Swug hits the right note

The scope of the conference discussions continue to evolve from year to year, and technical issues are discussed and solved in an atmosphere that encourages contribution and discovery.

Spread over two days, this year’s version of SWUG saw attendees visit the local paper mill on the first day and the local newspaper’s printing plant on the second (The Whakatane Beacon), with a multitude of presentations in and around the two visits.

Suppliers to the printing industry outlined some of the major benefits that keeping in touch with technology can bring to printers. One of the talks that really caught the crowd’s attention was KBA’s Rhys Burton, introducing the waterless offset KBA Cortina press. Described as “lean, green, waterless and compact,” the Cortina’s speedy plate changes and ease of operation made it a target of much discussion among attendees.

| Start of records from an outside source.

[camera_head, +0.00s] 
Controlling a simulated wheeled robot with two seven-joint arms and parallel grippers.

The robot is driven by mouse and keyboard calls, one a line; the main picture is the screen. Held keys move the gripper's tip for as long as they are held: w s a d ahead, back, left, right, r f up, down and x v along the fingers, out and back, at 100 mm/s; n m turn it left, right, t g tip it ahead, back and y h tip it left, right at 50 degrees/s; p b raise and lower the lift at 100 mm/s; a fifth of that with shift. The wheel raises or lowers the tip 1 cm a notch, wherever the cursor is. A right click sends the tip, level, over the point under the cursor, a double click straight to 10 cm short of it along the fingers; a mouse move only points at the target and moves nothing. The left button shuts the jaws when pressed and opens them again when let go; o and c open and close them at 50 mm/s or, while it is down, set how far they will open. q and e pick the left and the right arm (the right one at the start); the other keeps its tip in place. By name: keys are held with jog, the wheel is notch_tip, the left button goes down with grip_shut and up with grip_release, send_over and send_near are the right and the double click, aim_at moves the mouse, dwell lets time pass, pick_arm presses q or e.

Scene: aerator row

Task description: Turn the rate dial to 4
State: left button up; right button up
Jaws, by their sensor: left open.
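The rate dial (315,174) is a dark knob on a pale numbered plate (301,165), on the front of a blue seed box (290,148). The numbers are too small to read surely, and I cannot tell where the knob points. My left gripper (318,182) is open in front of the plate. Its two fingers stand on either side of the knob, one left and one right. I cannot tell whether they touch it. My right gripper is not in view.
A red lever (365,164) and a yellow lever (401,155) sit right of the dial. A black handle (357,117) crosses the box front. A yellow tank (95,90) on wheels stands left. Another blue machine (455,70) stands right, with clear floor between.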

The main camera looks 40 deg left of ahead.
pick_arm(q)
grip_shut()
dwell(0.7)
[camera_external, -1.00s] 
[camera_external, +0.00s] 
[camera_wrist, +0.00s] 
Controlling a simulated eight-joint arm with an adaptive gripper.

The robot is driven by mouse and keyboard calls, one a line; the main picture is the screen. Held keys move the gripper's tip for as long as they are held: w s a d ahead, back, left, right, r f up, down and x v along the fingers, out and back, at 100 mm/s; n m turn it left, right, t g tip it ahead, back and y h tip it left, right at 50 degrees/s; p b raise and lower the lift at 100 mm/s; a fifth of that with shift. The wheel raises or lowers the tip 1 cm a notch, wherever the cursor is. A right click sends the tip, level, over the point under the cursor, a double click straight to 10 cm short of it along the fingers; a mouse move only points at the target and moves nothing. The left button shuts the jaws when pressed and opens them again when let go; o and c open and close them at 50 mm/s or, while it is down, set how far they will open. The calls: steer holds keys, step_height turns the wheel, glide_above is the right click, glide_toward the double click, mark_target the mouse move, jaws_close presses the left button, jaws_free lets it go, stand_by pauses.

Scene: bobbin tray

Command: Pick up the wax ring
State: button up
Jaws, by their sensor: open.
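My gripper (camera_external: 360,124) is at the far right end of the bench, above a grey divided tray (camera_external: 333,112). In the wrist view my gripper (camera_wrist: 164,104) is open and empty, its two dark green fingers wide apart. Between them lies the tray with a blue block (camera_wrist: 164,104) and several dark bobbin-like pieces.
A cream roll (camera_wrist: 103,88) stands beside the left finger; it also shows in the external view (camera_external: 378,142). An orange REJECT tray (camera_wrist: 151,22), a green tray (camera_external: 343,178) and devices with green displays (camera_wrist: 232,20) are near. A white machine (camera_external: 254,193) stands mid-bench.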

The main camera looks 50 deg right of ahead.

Creo’s Derek Fretwell also attracted plenty of attention with his presentation on CTP and Staccato screening. Already in use on some newspapers, the FM screening method allows for greater latitude in problems of register. And the benefits of CTP in reduction of ink and water use could clearly be seen in pressroom savings, Fretwell said.

The concept of ICC profiling and colour management is one that is rapidly gaining the interest of newspaper printers as well. X-Rite’s Trevor Canty delivered a presentation that addressed the development of this technology that has the power to revolutionise the entire industry by improving colour quality, allowing accurate colour prediction, accurate soft and hard proofing and matching colour results on repeat jobs and simultaneous jobs at different sites.

Perhaps the most exciting part of the ICC development for SWUG attendees was the surprisingly low cost. Many of those present had believed that such a system would be price-prohibitive and were surprised when they discovered it was not.

The conference ended with a panel discussion where printers aired their problems and looked to the experts for solutions. Not all of them were solved, but with such a high level of communication and support, it seems likely that they eventually will be.